Grill and Tare Victorious at the DHCR – Tenants’ Petition for Administrative Review Denied in its EntiretyNovember 14, 2016 | | |
Tenants filed a Petition for Administrative Review (“PAR”) at The New York State Division of Housing and Community Renewal (“DHCR”) seeking to overturn a Rent Administrator’s decision that found, among other things, the following: a) that the landlord did not engage in a fraudulent scheme to deregulate the apartment; b) the base date rent was reliable; and c) no overcharge. The tenants alleged that the prior landlord engaged in a fraudulent scheme to deregulate the apartment because: a) the prior landlord raised the rent as a result of individual apartment improvements (“IAI”) made while the tenants lived in the apartment without getting tenants’ written permission; b) the IAI were not legal; c) registrations for the apartment during tenants’ tenancy were missing for some years and included one registration that listed the apartment as exempt; and d) the prior landlord had the tenants execute back-dated leases.

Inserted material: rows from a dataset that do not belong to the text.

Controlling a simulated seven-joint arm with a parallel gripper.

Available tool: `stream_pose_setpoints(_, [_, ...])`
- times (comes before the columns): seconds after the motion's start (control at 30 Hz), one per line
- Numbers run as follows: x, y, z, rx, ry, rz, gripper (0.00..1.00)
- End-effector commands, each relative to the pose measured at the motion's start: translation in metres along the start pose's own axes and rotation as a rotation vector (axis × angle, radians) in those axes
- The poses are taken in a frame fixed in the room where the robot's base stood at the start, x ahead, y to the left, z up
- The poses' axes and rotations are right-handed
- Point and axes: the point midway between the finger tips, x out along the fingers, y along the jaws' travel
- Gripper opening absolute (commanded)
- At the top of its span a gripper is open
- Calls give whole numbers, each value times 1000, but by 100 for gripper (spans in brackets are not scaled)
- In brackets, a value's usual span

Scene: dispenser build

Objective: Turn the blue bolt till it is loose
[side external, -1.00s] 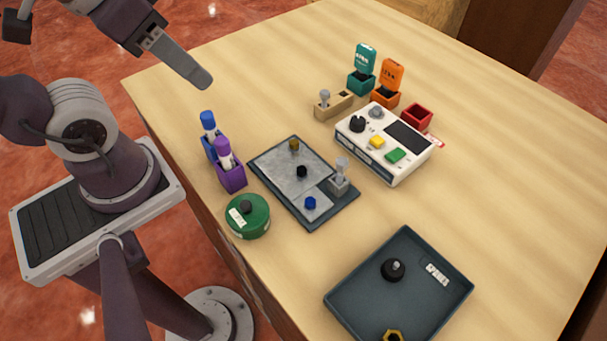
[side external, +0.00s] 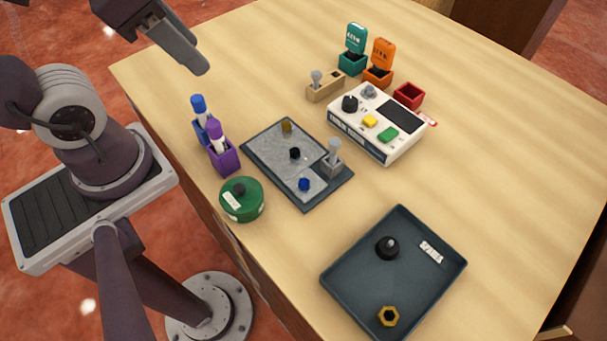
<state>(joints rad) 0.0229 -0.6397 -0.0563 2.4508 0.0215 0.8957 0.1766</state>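The blue bolt (side external: 304,184) sits on a small light-grey metal patch near the front end of the dark build plate (side external: 320,196). A black bolt (side external: 295,153) and a brass-coloured bolt (side external: 287,126) stand on the larger metal panel of the same plate. A grey-handled tool (side external: 334,152) stands upright in a block beside the blue bolt. My gripper (side external: 198,66) is up at the top left, well away from the blue bolt and apart from everything on the table. Its fingers are seen side-on, so I cannot tell whether they are open.
Blue and purple marker holders (side external: 222,156) and a round green container (side external: 242,200) flank the plate on the left. A white control box (side external: 376,130) stands behind right. A dark tray (side external: 352,240) holds a black knob and a brass nut. The table's right side is clear.

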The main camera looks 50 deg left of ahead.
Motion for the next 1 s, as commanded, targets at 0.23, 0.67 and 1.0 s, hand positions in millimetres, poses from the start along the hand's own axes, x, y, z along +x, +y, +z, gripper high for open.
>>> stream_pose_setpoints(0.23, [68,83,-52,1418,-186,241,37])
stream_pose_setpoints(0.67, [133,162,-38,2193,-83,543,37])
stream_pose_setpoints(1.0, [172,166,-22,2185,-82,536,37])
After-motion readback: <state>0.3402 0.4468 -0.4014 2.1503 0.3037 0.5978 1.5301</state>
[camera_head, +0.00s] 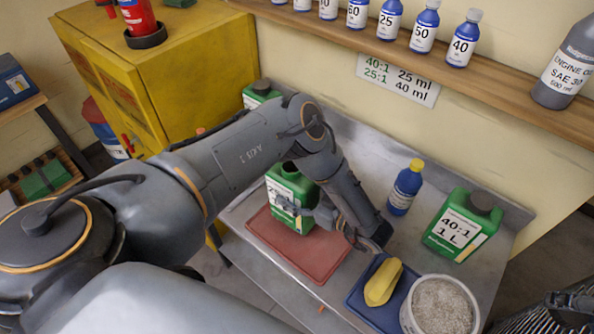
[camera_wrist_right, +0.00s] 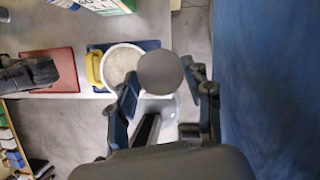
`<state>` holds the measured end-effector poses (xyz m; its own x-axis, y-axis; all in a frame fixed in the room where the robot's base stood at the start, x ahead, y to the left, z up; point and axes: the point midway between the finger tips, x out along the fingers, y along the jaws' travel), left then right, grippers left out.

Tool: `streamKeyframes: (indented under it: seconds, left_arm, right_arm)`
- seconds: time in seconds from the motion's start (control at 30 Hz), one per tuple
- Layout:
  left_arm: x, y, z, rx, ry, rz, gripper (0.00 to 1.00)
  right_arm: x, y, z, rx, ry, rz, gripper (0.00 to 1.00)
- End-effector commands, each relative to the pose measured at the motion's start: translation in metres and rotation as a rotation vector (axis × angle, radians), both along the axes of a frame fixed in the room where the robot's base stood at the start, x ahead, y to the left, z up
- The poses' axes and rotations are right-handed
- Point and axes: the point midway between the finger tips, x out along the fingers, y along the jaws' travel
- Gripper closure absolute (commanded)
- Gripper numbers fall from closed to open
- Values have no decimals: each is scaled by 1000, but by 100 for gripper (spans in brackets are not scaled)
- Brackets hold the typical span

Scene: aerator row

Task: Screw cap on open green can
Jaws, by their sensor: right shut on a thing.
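The open green can (camera_head: 292,190) stands on the red mat, its dark mouth uncovered. My left arm reaches over the bench, and its gripper (camera_head: 300,208) is at the can's labelled front. The arm hides part of that gripper, so I cannot tell whether it is shut on the can. My right gripper (camera_head: 568,306) shows only partly, at the lower right corner of the head view. In the right wrist view it (camera_wrist_right: 166,95) is shut on a round dark cap (camera_wrist_right: 160,73), held off the bench's front edge, apart from the can.
The red mat (camera_head: 285,250), a yellow sponge (camera_head: 383,282) on a blue tray, and a white bucket of granules (camera_head: 440,305) line the bench front. A capped green can (camera_head: 462,225) and a blue bottle (camera_head: 405,187) stand farther right. A bottle shelf (camera_head: 500,80) runs above.

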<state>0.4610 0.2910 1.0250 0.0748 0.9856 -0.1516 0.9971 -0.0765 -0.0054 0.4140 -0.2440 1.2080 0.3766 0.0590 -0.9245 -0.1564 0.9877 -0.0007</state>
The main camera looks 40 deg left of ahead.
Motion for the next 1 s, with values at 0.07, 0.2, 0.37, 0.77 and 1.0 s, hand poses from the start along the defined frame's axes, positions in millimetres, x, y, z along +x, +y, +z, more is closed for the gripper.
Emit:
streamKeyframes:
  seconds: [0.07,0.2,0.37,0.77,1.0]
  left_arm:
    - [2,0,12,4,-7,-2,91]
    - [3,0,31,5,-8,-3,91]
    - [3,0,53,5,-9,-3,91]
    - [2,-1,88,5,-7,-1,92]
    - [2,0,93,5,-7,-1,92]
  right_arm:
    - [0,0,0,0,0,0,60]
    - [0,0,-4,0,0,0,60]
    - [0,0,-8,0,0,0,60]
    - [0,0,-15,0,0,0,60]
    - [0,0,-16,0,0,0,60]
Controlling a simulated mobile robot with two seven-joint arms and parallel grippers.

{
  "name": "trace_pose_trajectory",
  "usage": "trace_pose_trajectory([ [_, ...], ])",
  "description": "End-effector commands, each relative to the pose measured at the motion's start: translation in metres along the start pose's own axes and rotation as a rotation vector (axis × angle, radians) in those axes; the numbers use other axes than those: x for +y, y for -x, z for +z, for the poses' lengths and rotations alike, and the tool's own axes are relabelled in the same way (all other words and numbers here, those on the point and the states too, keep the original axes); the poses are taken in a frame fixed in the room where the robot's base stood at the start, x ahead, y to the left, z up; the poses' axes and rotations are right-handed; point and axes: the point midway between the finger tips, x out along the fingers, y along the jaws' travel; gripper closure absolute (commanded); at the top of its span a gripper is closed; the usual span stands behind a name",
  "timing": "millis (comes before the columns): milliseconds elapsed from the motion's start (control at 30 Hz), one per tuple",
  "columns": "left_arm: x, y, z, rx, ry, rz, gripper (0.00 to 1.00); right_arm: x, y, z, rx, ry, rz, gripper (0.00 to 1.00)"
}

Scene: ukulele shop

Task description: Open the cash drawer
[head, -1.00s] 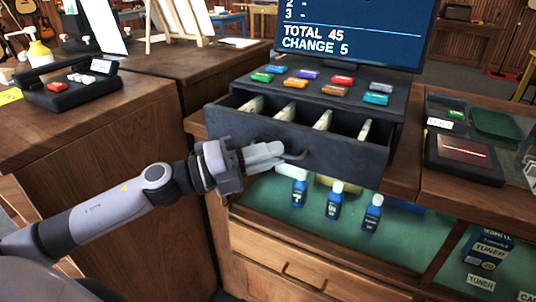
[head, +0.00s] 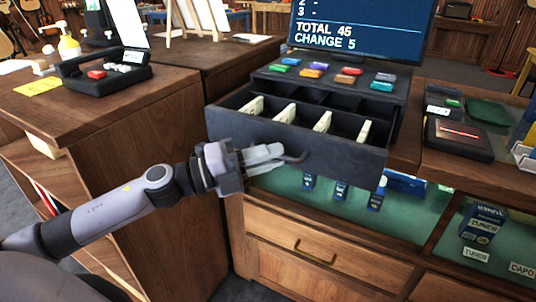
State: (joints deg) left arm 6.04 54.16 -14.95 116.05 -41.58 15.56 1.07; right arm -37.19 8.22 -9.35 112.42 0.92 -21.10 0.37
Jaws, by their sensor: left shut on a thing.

As a result, the tenants were seeking a finding of a fraudulent scheme to deregulate the apartment and setting the rent at the last registered rent or applying the default formula to set the rent.
In denying the tenants PAR, the Commissioner found: a) since the tenants remained in possession of the apartment during the IAI and since the tenants did not challenge the rent increase based upon the IAI within four years the DHCR did not have to investigate the IAI; b) no fraud to deregulate the apartment existed because the tenants have remained in possession of the apartment during the alleged acts and since they have remained in possession the apartment could not have been deregulated; c) the filing of a registration listing the apartment as exempt was simply an error since deregulation was not possible; d) Illegal work, use of unlicensed contractors, or work performed in an unworkmanlike manner, are potentially relevant to an overcharge case if filed within the four year review period, but are insufficient to demonstrate a scheme to deregulate an apartment; e) The tenants’ allegation that they did not consent to the IAI and related rent increase was irrelevant because the increase was not challenged within the standard four years review period. The DHCR does not have to review every element of an owner’s entitlement to IAI taken before the base date to make a finding on the issue of fraud; f) The base date rent of $2,009.58 is valid because that is what was charged and paid even though the leases are not valid. (Rent Administrator invalidated the leases from 2010 through 2014 because they were back dated.) No overcharge could be found because the base date rent never changed. Also, the failure to offer leases was not part of a fraudulent scheme because the landlord could not have deregulated the apartment since no vacancy occurred; g) The base date rent of $2,009.58 is valid because that is what was charged and paid even though the leases are not valid; and h) Tenants’ claim that the DHCR should freeze the rent at the registered rent in 2004 ($1,435.86) or the lease rent from the 2008 lease ($1,309.58) is not appropriate because the landlord did file registrations and even though the registrations may contain an improper legal regulated rent it does not invalidate the registration to the point of freezing the rents.